• DATA LISTING:
-.-.-

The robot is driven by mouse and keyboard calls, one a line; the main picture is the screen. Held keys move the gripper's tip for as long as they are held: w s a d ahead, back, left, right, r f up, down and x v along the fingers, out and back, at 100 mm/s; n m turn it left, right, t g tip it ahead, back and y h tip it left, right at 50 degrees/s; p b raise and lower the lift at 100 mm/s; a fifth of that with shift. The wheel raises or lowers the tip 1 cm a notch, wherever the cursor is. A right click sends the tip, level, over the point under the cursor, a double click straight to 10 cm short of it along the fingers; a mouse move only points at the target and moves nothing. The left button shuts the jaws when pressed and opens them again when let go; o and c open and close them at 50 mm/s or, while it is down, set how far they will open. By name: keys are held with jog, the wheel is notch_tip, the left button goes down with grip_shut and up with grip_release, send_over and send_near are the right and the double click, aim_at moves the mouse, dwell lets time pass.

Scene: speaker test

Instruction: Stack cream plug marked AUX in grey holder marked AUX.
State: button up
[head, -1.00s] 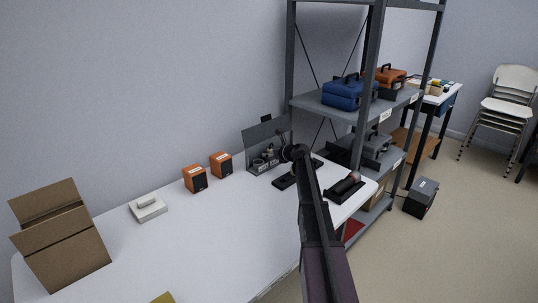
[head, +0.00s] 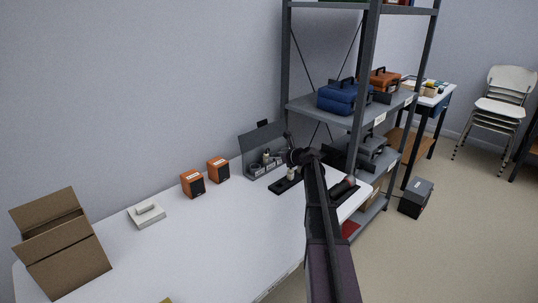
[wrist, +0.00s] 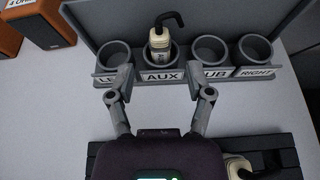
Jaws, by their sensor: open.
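The grey holder marked AUX (wrist: 163,76) is one cup in a row of several, between the cups marked LEFT and SUB. A cream plug (wrist: 159,40) with a black bent cable stands in the AUX cup; the small print on it is hard to read. My gripper (wrist: 162,86) is open in the wrist view, its fingertips apart in front of the row, with nothing between them. The plug stands beyond the fingertips. Another cream plug (wrist: 236,166) shows partly at the bottom edge by the black rack. In the head view the holder row (head: 264,171) is small, beside my arm.
A black rack (head: 286,186) lies on the white table (head: 215,235) near the holders. Two orange speakers (head: 193,184) (head: 218,169), a pale box-like device (head: 147,214) and an open cardboard box (head: 60,245) stand to the left. A grey shelf unit (head: 352,110) rises behind, at right.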

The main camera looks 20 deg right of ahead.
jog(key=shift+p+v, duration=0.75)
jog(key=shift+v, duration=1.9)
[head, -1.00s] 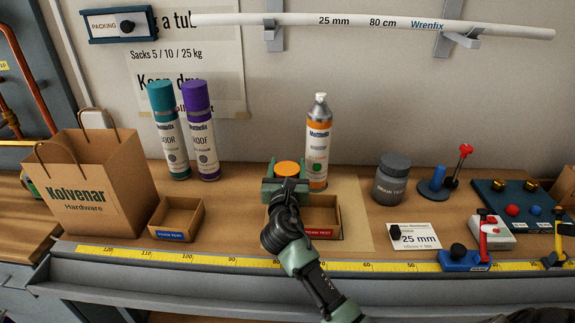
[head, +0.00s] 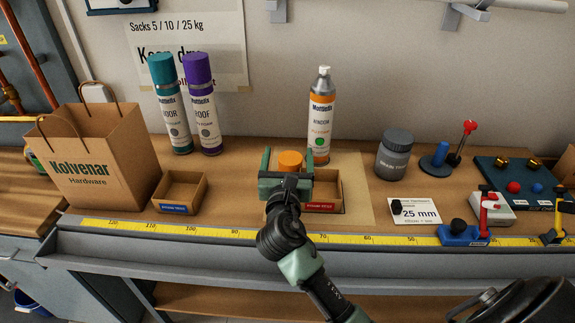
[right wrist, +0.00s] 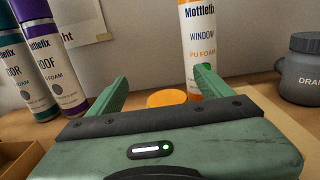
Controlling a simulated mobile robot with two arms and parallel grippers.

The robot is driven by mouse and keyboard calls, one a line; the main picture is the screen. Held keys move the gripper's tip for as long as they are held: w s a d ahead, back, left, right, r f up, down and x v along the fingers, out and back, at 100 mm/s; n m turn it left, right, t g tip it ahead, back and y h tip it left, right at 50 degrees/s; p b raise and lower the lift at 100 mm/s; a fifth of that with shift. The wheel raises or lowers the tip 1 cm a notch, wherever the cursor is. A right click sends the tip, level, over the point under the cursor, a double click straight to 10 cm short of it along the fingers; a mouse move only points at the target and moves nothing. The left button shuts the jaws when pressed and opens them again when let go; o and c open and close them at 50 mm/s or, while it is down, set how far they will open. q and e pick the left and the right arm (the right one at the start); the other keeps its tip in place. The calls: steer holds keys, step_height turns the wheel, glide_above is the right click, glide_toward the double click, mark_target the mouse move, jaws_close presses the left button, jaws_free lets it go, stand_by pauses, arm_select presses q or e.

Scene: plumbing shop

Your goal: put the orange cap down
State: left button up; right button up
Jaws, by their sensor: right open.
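The orange cap (head: 290,160) is between the spread fingers of my right gripper (head: 287,168), behind the small cardboard tray on the right. It also shows in the right wrist view (right wrist: 166,98) between the green fingers (right wrist: 160,100), with gaps on both sides. My right gripper is open. The cap's underside is hidden behind the gripper, but it appears to be at the worktop. The window foam can (head: 320,115), with an orange band and a bare silver top, stands upright behind and to the right of the cap. My left gripper is not in view.
A cardboard tray (head: 341,191) is right beside the gripper; another tray (head: 205,190) is to its left. Teal (head: 171,105) and purple (head: 202,105) cans stand behind, left. A grey jar (head: 394,155) stands right. A yellow tape (head: 390,240) runs along the front edge.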

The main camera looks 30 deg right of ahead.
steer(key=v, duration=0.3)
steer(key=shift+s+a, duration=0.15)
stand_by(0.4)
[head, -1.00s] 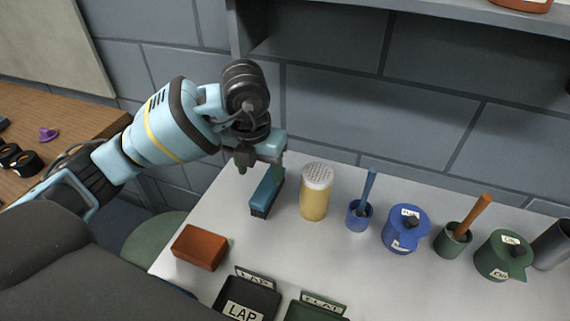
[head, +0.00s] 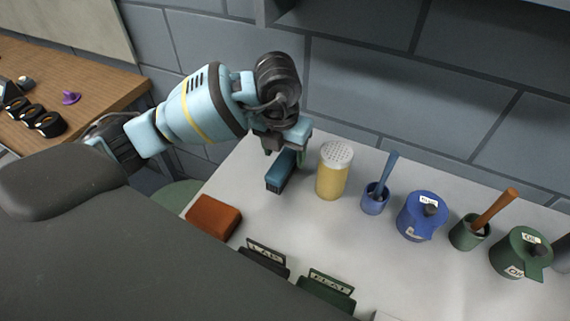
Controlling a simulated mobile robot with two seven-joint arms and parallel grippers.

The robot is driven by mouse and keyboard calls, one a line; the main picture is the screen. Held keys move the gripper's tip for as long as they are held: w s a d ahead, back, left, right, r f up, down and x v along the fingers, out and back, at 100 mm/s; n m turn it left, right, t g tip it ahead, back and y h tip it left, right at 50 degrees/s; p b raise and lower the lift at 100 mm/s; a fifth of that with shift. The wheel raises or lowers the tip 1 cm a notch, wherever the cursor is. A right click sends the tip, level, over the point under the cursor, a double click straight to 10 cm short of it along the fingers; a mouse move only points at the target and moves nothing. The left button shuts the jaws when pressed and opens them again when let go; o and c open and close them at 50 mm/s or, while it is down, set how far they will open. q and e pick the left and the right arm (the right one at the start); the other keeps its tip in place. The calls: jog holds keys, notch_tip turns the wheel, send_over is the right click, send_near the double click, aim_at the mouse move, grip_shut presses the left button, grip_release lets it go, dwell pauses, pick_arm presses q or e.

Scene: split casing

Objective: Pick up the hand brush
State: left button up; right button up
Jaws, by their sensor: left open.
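The hand brush (head: 279,177) is a blue block lying on the white table in the head view, left of a yellow shaker. My left gripper (head: 285,156) points down at the brush's far end. Its jaws are open, with one finger on the left and one on the right of that end. The gripper hides the far end of the brush, and I cannot tell whether the fingers touch it. My right gripper is not in view.
The yellow shaker (head: 333,175) stands close to the right of the brush. A red-brown block (head: 214,216) lies in front to the left. Blue and green pots (head: 421,218) stand further right. Labelled dark trays (head: 325,291) are at the front. A grey wall rises behind.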

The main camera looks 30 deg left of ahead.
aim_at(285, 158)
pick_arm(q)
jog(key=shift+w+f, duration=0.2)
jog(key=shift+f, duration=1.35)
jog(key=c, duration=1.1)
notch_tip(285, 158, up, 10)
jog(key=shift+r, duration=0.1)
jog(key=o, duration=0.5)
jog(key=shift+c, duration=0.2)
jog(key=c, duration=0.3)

-.-.-

• TASK PROMPT: Reproduce the material above in full, exactly, with no images.

• RESULT FOR THIS EXERCISE:
The robot is driven by mouse and keyboard calls, one a line; the main picture is the screen. Held keys move the gripper's tip for as long as they are held: w s a d ahead, back, left, right, r f up, down and x v along the fingers, out and back, at 100 mm/s; n m turn it left, right, t g tip it ahead, back and y h tip it left, right at 50 degrees/s; p b raise and lower the lift at 100 mm/s; a fifth of that with shift. The wheel raises or lowers the tip 1 cm a notch, wherever the cursor is. A right click sends the tip, level, over the point under the cursor, a double click straight to 10 cm short of it along the fingers; a mouse move only points at the target and moves nothing. The left button shuts the jaws when pressed and opens them again when let go; o and c open and close them at 50 mm/s or, while it is down, set how far they will open. By name: keys are held with jog, the wheel is notch_tip, the left button goes down with grip_shut and up with grip_release, send_over and send_near are the right and the double click, aim_at moves the mouse, dwell lets time pass.

Scene: speaker test

Instruction: Stack cream plug marked AUX in grey holder marked AUX.
State: button up
[head, -1.00s] 
[head, +0.00s] 
[wrist, +0.00s] 
Jaws, by their sensor: open.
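The grey holder marked AUX (wrist: 163,76) is one cup in a row of several, between the cups marked LEFT and SUB. A cream plug (wrist: 159,40) with a black bent cable stands in the AUX cup; the small print on it is hard to read. My gripper (wrist: 162,86) is open in the wrist view, its fingertips apart in front of the row, with nothing between them. The plug stands beyond the fingertips. Another cream plug (wrist: 236,166) shows partly at the bottom edge by the black rack. In the head view the holder row (head: 264,171) is small, beside my arm.
A black rack (head: 286,186) lies on the white table (head: 215,235) near the holders. Two orange speakers (head: 193,184) (head: 218,169), a pale box-like device (head: 147,214) and an open cardboard box (head: 60,245) stand to the left. A grey shelf unit (head: 352,110) rises behind, at right.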

The main camera looks 20 deg right of ahead.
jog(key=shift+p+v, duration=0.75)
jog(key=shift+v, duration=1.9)
[head, -1.00s] 
[head, +0.00s] 
[right wrist, +0.00s] 
Controlling a simulated mobile robot with two arms and parallel grippers.

The robot is driven by mouse and keyboard calls, one a line; the main picture is the screen. Held keys move the gripper's tip for as long as they are held: w s a d ahead, back, left, right, r f up, down and x v along the fingers, out and back, at 100 mm/s; n m turn it left, right, t g tip it ahead, back and y h tip it left, right at 50 degrees/s; p b raise and lower the lift at 100 mm/s; a fifth of that with shift. The wheel raises or lowers the tip 1 cm a notch, wherever the cursor is. A right click sends the tip, level, over the point under the cursor, a double click straight to 10 cm short of it along the fingers; a mouse move only points at the target and moves nothing. The left button shuts the jaws when pressed and opens them again when let go; o and c open and close them at 50 mm/s or, while it is down, set how far they will open. q and e pick the left and the right arm (the right one at the start); the other keeps its tip in place. The calls: steer holds keys, step_height turns the wheel, glide_above is the right click, glide_toward the double click, mark_target the mouse move, jaws_close presses the left button, jaws_free lets it go, stand_by pauses, arm_select presses q or e.

Scene: plumbing shop

Your goal: put the orange cap down
State: left button up; right button up
Jaws, by their sensor: right open.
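The orange cap (head: 290,160) is between the spread fingers of my right gripper (head: 287,168), behind the small cardboard tray on the right. It also shows in the right wrist view (right wrist: 166,98) between the green fingers (right wrist: 160,100), with gaps on both sides. My right gripper is open. The cap's underside is hidden behind the gripper, but it appears to be at the worktop. The window foam can (head: 320,115), with an orange band and a bare silver top, stands upright behind and to the right of the cap. My left gripper is not in view.
A cardboard tray (head: 341,191) is right beside the gripper; another tray (head: 205,190) is to its left. Teal (head: 171,105) and purple (head: 202,105) cans stand behind, left. A grey jar (head: 394,155) stands right. A yellow tape (head: 390,240) runs along the front edge.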

The main camera looks 30 deg right of ahead.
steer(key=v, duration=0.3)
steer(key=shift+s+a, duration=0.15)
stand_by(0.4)
[head, -1.00s] 
[head, +0.00s] 
Controlling a simulated mobile robot with two seven-joint arms and parallel grippers.

The robot is driven by mouse and keyboard calls, one a line; the main picture is the screen. Held keys move the gripper's tip for as long as they are held: w s a d ahead, back, left, right, r f up, down and x v along the fingers, out and back, at 100 mm/s; n m turn it left, right, t g tip it ahead, back and y h tip it left, right at 50 degrees/s; p b raise and lower the lift at 100 mm/s; a fifth of that with shift. The wheel raises or lowers the tip 1 cm a notch, wherever the cursor is. A right click sends the tip, level, over the point under the cursor, a double click straight to 10 cm short of it along the fingers; a mouse move only points at the target and moves nothing. The left button shuts the jaws when pressed and opens them again when let go; o and c open and close them at 50 mm/s or, while it is down, set how far they will open. q and e pick the left and the right arm (the right one at the start); the other keeps its tip in place. The calls: jog holds keys, notch_tip turns the wheel, send_over is the right click, send_near the double click, aim_at the mouse move, grip_shut presses the left button, grip_release lets it go, dwell pauses, pick_arm presses q or e.

Scene: split casing

Objective: Pick up the hand brush
State: left button up; right button up
Jaws, by their sensor: left open.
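The hand brush (head: 279,177) is a blue block lying on the white table in the head view, left of a yellow shaker. My left gripper (head: 285,156) points down at the brush's far end. Its jaws are open, with one finger on the left and one on the right of that end. The gripper hides the far end of the brush, and I cannot tell whether the fingers touch it. My right gripper is not in view.
The yellow shaker (head: 333,175) stands close to the right of the brush. A red-brown block (head: 214,216) lies in front to the left. Blue and green pots (head: 421,218) stand further right. Labelled dark trays (head: 325,291) are at the front. A grey wall rises behind.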

The main camera looks 30 deg left of ahead.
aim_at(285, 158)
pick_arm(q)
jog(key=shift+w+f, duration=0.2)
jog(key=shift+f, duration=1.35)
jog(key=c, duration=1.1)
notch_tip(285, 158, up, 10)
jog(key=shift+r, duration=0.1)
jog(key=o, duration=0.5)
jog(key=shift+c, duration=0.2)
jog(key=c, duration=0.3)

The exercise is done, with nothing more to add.